Peggy Kuhr, a journalism professor at the University of Kansas, viewed some of the broadcasts.

The segments, showing the men arriving at the door and being confronted by a television camera, were dramatic.

“It was powerful, gripping television,” Kuhr said.

And, the content was important.

“Few would argue that wanting to have sex with 14 year olds is a good thing,” Kuhr said. “It’s clearly an activity we don’t want to see going on.”

Although this type of sting broadcast journalism has been around for years, Kuhr said it’s important the pros and cons be carefully considered in advance.

“You have to say there was no other way to get a story,” Kuhr said. “You have to explain to your audience once you do the story all of your methods, and the story must be important enough to justify those kind of techniques.”

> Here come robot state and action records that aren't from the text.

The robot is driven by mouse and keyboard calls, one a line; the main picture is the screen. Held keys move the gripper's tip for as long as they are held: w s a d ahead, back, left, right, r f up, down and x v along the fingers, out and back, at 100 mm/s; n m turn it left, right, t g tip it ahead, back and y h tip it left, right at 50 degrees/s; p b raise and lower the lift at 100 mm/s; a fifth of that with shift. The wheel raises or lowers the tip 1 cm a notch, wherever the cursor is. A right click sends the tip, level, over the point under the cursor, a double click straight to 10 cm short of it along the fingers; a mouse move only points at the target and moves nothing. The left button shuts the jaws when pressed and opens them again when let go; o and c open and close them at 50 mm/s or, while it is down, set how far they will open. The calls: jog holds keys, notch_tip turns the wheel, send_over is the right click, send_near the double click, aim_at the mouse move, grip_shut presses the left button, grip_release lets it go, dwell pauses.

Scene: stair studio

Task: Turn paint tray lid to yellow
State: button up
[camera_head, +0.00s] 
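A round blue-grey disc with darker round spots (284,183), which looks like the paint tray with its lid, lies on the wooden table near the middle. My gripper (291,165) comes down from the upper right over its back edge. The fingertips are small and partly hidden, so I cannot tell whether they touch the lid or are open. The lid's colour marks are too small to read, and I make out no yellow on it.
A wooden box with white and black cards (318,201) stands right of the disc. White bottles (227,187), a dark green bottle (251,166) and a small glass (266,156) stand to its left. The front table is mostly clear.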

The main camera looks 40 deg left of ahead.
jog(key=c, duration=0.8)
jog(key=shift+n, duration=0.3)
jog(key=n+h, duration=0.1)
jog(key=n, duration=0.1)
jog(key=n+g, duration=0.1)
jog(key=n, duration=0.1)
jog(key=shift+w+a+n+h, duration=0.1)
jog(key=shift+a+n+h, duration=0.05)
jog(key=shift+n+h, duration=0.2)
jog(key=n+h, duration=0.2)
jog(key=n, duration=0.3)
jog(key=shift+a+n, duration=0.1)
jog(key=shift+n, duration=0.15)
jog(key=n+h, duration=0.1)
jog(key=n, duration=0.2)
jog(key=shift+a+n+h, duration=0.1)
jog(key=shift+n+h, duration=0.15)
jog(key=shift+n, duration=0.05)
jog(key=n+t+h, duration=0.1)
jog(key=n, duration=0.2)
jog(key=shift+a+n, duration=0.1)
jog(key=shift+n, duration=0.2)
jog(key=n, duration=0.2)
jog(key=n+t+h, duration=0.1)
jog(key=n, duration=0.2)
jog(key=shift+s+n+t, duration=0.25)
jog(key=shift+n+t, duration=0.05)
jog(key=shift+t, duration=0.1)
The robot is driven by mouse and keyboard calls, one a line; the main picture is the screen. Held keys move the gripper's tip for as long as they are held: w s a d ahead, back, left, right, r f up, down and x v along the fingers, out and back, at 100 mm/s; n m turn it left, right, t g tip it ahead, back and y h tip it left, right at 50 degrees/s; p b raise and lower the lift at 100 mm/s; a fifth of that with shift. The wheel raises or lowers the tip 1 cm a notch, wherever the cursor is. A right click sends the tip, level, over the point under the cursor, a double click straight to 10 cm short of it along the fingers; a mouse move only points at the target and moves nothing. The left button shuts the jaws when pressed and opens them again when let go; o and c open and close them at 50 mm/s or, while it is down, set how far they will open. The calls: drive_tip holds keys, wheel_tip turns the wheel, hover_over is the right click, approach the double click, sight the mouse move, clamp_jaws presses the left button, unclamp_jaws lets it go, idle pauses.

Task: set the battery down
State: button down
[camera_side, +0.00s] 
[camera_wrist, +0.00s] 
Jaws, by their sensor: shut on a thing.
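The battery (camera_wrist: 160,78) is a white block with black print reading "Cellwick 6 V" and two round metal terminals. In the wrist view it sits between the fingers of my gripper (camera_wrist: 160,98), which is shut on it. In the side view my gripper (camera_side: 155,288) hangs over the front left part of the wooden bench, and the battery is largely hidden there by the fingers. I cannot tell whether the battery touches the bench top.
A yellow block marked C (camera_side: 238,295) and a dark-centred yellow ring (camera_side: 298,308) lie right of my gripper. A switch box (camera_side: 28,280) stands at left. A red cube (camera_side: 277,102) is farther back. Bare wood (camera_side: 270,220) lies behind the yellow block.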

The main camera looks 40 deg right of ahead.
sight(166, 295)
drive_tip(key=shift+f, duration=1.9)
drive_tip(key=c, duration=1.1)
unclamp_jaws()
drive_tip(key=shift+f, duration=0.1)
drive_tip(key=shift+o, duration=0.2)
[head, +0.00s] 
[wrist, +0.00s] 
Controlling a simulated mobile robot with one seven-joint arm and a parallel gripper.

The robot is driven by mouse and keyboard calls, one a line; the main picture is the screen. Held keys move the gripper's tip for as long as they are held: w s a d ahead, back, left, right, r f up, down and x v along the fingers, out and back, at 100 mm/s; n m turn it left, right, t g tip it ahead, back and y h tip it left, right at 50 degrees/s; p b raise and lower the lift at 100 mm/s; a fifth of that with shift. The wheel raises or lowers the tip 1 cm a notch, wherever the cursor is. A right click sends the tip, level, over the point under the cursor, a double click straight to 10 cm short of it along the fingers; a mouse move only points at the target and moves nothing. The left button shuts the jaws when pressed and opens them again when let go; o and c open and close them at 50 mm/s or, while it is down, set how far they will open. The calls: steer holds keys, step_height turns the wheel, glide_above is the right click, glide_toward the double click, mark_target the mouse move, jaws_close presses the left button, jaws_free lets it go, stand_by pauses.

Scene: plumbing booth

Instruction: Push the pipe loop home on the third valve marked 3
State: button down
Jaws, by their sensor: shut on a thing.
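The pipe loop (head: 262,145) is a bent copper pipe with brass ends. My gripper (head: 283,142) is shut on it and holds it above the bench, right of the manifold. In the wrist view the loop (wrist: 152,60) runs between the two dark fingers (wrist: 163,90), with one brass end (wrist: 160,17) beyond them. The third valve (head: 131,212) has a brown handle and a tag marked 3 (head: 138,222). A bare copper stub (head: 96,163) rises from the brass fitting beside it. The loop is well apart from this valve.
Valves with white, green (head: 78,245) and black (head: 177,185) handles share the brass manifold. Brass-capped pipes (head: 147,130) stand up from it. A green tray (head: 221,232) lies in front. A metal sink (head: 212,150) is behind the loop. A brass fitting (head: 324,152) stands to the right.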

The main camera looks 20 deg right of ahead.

And in the end, is it justifiable?

The dusky pathways of the Internet make it all too easy for sexual predators to stalk their prey. According to the National Center for Missing and Exploited Children, one in five children on the Internet has received a sexual solicitation online. And, less than 10 percent of these solicitations were reported to authorities.

Tonganoxie’s acting chief of police, John Putthoff, said the local police department has not received any such complaints. But that doesn’t mean it’s not happening or that it couldn’t happen, he said.

“These kids they’re on the Internet,” Putthoff said. “They get into that stuff — or some of them do.”